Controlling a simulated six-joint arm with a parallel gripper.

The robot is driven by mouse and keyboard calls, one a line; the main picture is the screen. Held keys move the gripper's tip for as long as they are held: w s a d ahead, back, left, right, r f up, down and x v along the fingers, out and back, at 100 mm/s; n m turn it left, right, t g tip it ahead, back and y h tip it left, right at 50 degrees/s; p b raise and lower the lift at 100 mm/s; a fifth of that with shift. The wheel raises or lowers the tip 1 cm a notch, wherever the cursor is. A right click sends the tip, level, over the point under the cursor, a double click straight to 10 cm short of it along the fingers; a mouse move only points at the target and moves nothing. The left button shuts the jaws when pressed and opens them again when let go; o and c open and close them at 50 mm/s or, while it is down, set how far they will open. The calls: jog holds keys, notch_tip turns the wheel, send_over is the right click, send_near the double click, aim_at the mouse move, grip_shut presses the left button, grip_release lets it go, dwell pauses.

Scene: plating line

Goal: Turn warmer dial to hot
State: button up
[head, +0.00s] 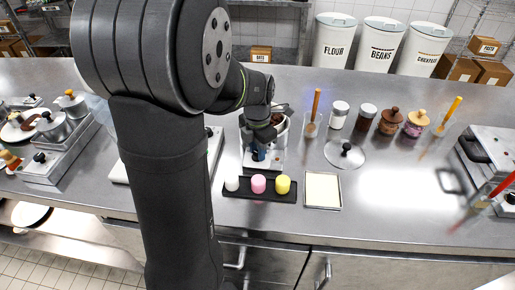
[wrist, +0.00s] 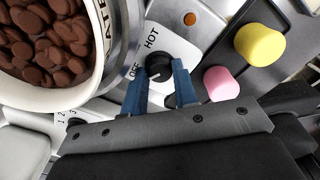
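The warmer's black dial (wrist: 158,68) sits on a white panel (wrist: 184,42) marked HOT and OFF in the wrist view. Its white pointer line is turned to the lower left, on the OFF side. My gripper (wrist: 159,80) has its two blue fingers on either side of the dial, very close to it. Whether they press on it I cannot tell. In the head view my gripper (head: 261,154) is down at the front of the warmer (head: 277,158), and the dial is hidden there. A white pot (wrist: 95,62) of brown chocolate pieces sits on the warmer.
A black tray (head: 259,197) with white, pink and yellow pieces lies just in front of the warmer. A framed cream sheet (head: 322,189) lies right of it. Jars (head: 366,117) and a lid (head: 344,154) stand to the right.

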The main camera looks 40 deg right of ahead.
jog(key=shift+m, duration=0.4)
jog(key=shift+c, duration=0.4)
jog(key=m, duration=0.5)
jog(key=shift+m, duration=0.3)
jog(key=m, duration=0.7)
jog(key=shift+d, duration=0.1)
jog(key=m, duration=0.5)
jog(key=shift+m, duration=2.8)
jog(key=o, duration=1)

==*==

Written request
Return the listing above in full and without alteration, excluding its pictures.

Response
Controlling a simulated six-joint arm with a parallel gripper.

The robot is driven by mouse and keyboard calls, one a line; the main picture is the screen. Held keys move the gripper's tip for as long as they are held: w s a d ahead, back, left, right, r f up, down and x v along the fingers, out and back, at 100 mm/s; n m turn it left, right, t g tip it ahead, back and y h tip it left, right at 50 degrees/s; p b raise and lower the lift at 100 mm/s; a fifth of that with shift. The wheel raises or lowers the tip 1 cm a notch, wherever the cursor is. A right click sends the tip, level, over the point under the cursor, a double click straight to 10 cm short of it along the fingers; a mouse move only points at the target and moves nothing. The left button shuts the jaws when pressed and opens them again when let go; o and c open and close them at 50 mm/s or, while it is down, set how far they will open. The calls: jog holds keys, notch_tip turns the wheel, send_over is the right click, send_near the double click, aim_at the mouse move, grip_shut presses the left button, grip_release lets it go, dwell pauses.

Scene: plating line

Goal: Turn warmer dial to hot
State: button up
[head, +0.00s] 
[wrist, +0.00s] 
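The warmer's black dial (wrist: 158,68) sits on a white panel (wrist: 184,42) marked HOT and OFF in the wrist view. Its white pointer line is turned to the lower left, on the OFF side. My gripper (wrist: 159,80) has its two blue fingers on either side of the dial, very close to it. Whether they press on it I cannot tell. In the head view my gripper (head: 261,154) is down at the front of the warmer (head: 277,158), and the dial is hidden there. A white pot (wrist: 95,62) of brown chocolate pieces sits on the warmer.
A black tray (head: 259,197) with white, pink and yellow pieces lies just in front of the warmer. A framed cream sheet (head: 322,189) lies right of it. Jars (head: 366,117) and a lid (head: 344,154) stand to the right.

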The main camera looks 40 deg right of ahead.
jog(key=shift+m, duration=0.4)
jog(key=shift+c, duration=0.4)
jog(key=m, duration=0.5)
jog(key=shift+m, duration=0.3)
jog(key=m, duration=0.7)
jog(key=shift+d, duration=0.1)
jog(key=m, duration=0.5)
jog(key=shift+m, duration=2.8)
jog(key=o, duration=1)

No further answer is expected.